Thursday 28 October 2010

Cornish Pasty Pie

I still seem to be insanely busy since I came back from France so thought I'd post an old favourite I haven't made for a while which comes from my book Meat and Two Veg. Since you can now buy it for 4p on Amazon (how humiliating is that?) I might as well give it away.

You might not be convinced of the virtues of making your own Cornish pasties given the number of pasty shops nowadays but I promise you that the taste of this freshly baked pie and the smell coming from the oven as it cooks will make you change your mind. I’ve made it as a pie as it’s much easier than trying to cram the filling into individual pasties (and also less fattening, I kid myself)

Do use good quality beef for it - the traditional skirt is perfect. And don’t be tempted to put the veg and meat through a food processor. They really are better chopped by hand.

Serves 4-6

400-425g beef skirt or lean braising beef, trimmed of fat
1 tbsp Worcestershire sauce
Half a small swede, peeled (about 225g)
450g waxy potatoes, peeled (e.g. Desirée)
2 medium sized onions, peeled (about 225g)
1 rounded tsp sea salt
1 rounded tsp white or black peppercorns, freshly ground
For the pastry
250g plain flour
110g block margarine (e.g. Stork) or butter
75g Cookeen or other vegetable shortening
A good pinch of salt
4-5 tbsp iced water
1 medium egg lightly beaten

You will need a large shallow pie dish

Measure out the margarine or butter and lard, wrap each piece in foil and place in the freezer to harden for at least half an hour. Cut the beef into very small cubes, put in a large bowl and mix with the Worcestershire sauce. Cut the swede into similar sized cubes, quarter and finely slice the potatoes and finely chop the onion. Add the vegetables to the meat, season well with salt and pepper and mix well.

Measure the flour into a bowl and grate in the semi-frozen fats, dipping each block into the fat as you go. Cut the fat into the flour until it resembles coarse breadcrumbs then sprinkle over 4 tbsp of the iced water. Work in the liquid with a flat-bladed knife, adding enough extra liquid to enable you to pull the mixture together into a ball. Put the pastry onto a floured board, shape it into a flat disc then place in a plastic bag and chill it in the fridge for half an hour.

Preheat the oven to 200°C/400°F/Gas 6. Grease the inside of the pie dish lightly with margarine or butter, tip the filling into it and pack it down well.

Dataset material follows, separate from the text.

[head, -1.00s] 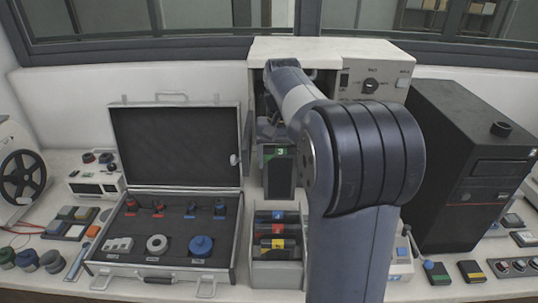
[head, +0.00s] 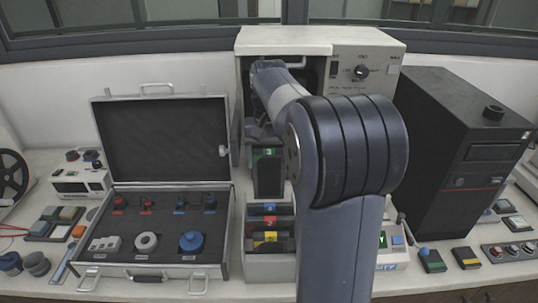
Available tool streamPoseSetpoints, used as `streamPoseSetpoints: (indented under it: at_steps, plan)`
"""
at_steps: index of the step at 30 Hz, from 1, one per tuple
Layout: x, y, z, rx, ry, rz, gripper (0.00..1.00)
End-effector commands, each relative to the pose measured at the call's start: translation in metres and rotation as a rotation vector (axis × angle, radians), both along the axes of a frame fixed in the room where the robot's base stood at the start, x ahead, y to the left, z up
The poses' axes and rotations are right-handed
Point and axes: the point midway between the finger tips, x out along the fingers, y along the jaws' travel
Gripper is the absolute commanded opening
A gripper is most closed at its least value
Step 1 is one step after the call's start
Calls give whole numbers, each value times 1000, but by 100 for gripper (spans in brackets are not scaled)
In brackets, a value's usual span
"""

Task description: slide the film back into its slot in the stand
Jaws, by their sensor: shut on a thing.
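The film (head: 269,176) is a dark, upright cartridge with a green label marked 3 at its top. It hangs just behind and above the stand (head: 270,270), a pale box holding several dark films with blue, red and yellow labels. My gripper (head: 261,137) is shut on the film's top end, in front of the open white press. The fingers are small, dark and partly hidden by the film and my arm. My forearm also covers the area right of the film. Which slot is empty cannot be told clearly.
An open case (head: 160,245) with plugs and round parts lies left of the stand. The white press (head: 365,70) stands behind, and a black tower (head: 455,165) stands to the right. Small coloured blocks lie near the tower's front.

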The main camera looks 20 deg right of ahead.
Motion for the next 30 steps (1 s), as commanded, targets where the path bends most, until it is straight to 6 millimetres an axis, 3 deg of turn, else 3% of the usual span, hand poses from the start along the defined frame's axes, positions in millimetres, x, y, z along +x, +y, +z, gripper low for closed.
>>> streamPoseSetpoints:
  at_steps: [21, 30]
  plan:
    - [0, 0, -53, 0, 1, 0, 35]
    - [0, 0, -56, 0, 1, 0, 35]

Moisten the rim of the pie dish with water. Roll out the pastry to a circle slightly wider than the diameter of the dish and carefully lay it over the meat mixture. Press it down lightly inside the rim and trim off any overhanging pieces with a sharp knife. Cut a slit in the centre of the pie and brush the surface with the beaten egg. Decorate the pie with the trimmings if you feel inspired.

Bake the pie for 30 minutes then turn the heat down to 180°C/350°F/Gas 4 and bake another 30 minutes. Remove from the oven and cool for at least 30 minutes. Serve warm or at room temperature with a simple green or mixed salad.

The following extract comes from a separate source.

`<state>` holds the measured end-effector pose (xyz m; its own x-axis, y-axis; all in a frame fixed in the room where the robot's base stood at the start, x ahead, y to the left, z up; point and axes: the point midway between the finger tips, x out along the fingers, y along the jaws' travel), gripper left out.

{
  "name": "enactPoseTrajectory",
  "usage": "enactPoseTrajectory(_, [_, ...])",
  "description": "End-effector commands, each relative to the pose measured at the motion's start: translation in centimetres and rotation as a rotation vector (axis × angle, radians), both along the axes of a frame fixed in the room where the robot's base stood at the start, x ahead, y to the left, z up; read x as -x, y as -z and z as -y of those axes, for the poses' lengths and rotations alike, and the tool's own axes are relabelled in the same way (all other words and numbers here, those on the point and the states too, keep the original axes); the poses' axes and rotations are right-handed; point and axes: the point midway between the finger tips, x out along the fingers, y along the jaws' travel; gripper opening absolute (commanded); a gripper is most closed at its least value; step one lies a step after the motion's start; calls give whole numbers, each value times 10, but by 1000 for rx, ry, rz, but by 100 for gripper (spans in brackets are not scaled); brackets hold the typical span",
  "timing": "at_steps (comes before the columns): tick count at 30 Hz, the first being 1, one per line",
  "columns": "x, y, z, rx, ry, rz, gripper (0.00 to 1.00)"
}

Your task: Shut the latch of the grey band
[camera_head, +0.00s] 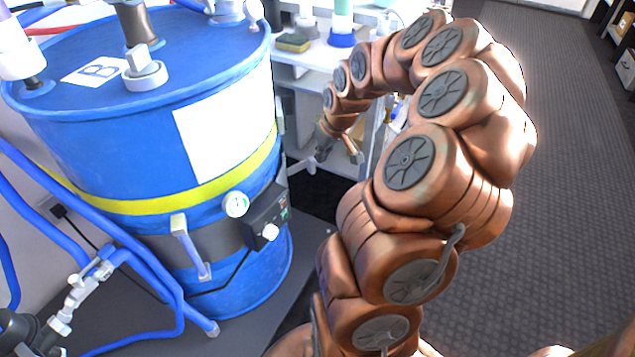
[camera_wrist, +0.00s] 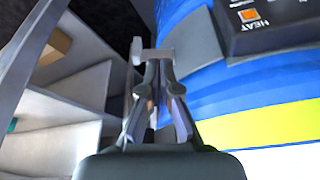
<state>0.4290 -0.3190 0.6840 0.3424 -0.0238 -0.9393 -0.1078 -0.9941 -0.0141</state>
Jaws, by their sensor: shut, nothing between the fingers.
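The grey band (camera_head: 215,246) wraps the lower part of a blue drum (camera_head: 110,150); it also shows in the wrist view (camera_wrist: 193,45). A light grey piece (camera_wrist: 140,48), seemingly the latch, stands out beside the band's end in the wrist view. My gripper (camera_wrist: 157,75) is shut and empty, its tips at or just in front of that piece. I cannot tell whether they touch, and the fingers hide part of it.
A control box (camera_head: 265,217) marked HEAT (camera_wrist: 265,20) sits on the band. A dial (camera_head: 236,204) and an upright bar (camera_head: 190,247) are on the drum's front. White shelves (camera_wrist: 60,110) stand close beside my gripper. Blue hoses (camera_head: 120,255) run at the left. The floor (camera_head: 560,150) at right is clear.

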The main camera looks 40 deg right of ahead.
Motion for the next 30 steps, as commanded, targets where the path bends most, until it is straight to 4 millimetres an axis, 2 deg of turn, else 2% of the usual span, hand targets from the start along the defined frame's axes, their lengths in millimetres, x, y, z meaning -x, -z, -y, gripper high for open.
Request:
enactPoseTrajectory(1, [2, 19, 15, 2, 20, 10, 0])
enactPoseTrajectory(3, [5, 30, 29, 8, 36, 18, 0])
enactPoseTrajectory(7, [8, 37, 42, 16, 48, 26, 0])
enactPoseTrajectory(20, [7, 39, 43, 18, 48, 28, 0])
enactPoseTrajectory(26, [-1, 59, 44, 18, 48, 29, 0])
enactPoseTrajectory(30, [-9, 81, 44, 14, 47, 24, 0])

There's been a bit of a ding dong on Twitter over whether I should have called this Cornish Pasty Pie. Two Cornishmen (well, one man, one woman) were outraged but my argument would be that it's a pie with a Cornish pasty-type filling - hence the name. What do you reckon - and what would you call it?

Wednesday 20 October 2010

How (not) to cook a pig's cheek

I've been meaning to post this for about a month but events have overtaken me. First landing the Guardian wine column which meant a frenzied few days tasting before going away on a long overdue holiday to France. I was going to blog there but managed to get sidetracked by visiting winemakers. I suspect this will be the story of my life for the next few months.

Anyway, pig's cheeks. Or rather pig's cheek. I found one on sale (below) at Source in Bristol for around a fiver I seem to remember and having never cooked one thought I'd give it a go. I was a bit disconcerted to find that one of the recipes I looked up called for more like a dozen cheeks which would have made it about as expensive as fillet steak so decided to give my solitary one the pork and beans treatment following a recipe I'd been given by a friend for hand of pork.

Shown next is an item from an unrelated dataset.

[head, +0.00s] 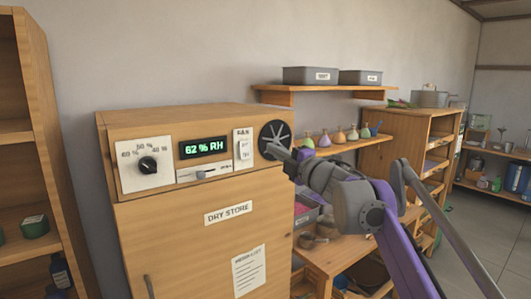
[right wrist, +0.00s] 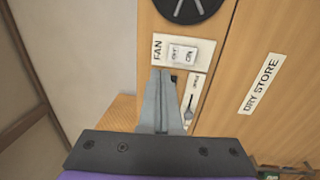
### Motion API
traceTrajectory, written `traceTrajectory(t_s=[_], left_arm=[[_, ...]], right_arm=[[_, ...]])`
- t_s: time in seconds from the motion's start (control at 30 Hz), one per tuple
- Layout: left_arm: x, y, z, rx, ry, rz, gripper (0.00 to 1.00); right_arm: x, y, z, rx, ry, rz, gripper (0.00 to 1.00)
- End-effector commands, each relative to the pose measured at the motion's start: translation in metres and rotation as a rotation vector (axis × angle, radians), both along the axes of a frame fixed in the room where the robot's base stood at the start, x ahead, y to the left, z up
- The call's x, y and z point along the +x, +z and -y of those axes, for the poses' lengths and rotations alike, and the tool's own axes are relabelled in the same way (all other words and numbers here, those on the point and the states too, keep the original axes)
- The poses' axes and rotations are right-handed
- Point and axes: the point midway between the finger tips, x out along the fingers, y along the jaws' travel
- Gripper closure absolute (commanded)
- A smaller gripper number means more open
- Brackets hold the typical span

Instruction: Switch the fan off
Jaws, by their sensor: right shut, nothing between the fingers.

The boys at Source suggested I brined it first which I did but am not convinced it made a huge amount of difference*. The end result was pretty tasty but there was so little lean meat on the cheek that it was more like a pork-flavoured dish of beans. To satisfy the average healthy male appetite I think you'd need at least a cheek per person which really negates the idea of pig cheeks as a cheap cut.

Anyway here, for what it's worth, is what I did but I suggest you make it, like my friend Sue, with hand of pork

Brined pig’s cheek and beans
1 pig's cheek

For the brine
100g granulated sugar
300g seasalt
4 juniper berries
3 cloves
1 bayleaf
1 litre water

For the beans
500g dried butter beans
2 onions
4 cloves of garlic
2 carrot peeled and cut into chunks
175ml white wine
vegetable oil
rosemary and /or thyme

Put the beans in a large bowl of water and soak overnight.

Put the ingredients for the brine in a saucepan and heat gently until the salt and sugar have dissolved. Bring to the boil and cool. Immerse the cheek in the brine for at least a couple of hours.

Pre-cook the beans in a large pan covered generously with clean cold water and boil fast for 20 minutes. Don't add salt. Drain but reserve the liquid.

Preheat oven to Gas 3/160°C (I used the lower oven of the Aga)

Very finely chop the onion, garlic and carrot or blitz in a food processor. Heat a large casserole big enough to take the pig’s cheek, add a couple of tablespoons of oil and cook the finely chopped vegetables until soft.

Add the part-cooked beans and the wine, and pour in 1 litre of the reserved stock from the beans (If you need more stock then make up some chicken stock from a cube and use that)

Add rosemary and/or thyme to taste - if you have sprigs then use these, if not, dried herbs will be fine - and plenty of black pepper.

Place the pork joint on top - with a bit of oil rubbed onto the skin and season with sea or rock salt.

Put the roasting pan in the oven and roast for about 3 to 3 1/2 hours. (Mine took more like 6-7 hours) Check every now and then that there is enough liquid in the beans - add more stock/white wine if needed.

At the end of cooking the pork should be deep golden brown with crackling worth fighting over! (Mine didn't get this consistency but the cooking temperature was lower)

Serve straight from the roasting dish in the middle of the table - the pork will be best cut into chunks rather than trying to slice it.

* Not that I'm against brining. I've brined pork chops to very good effect.

Have you ever cooked a pig's cheek/s and if so how did it go?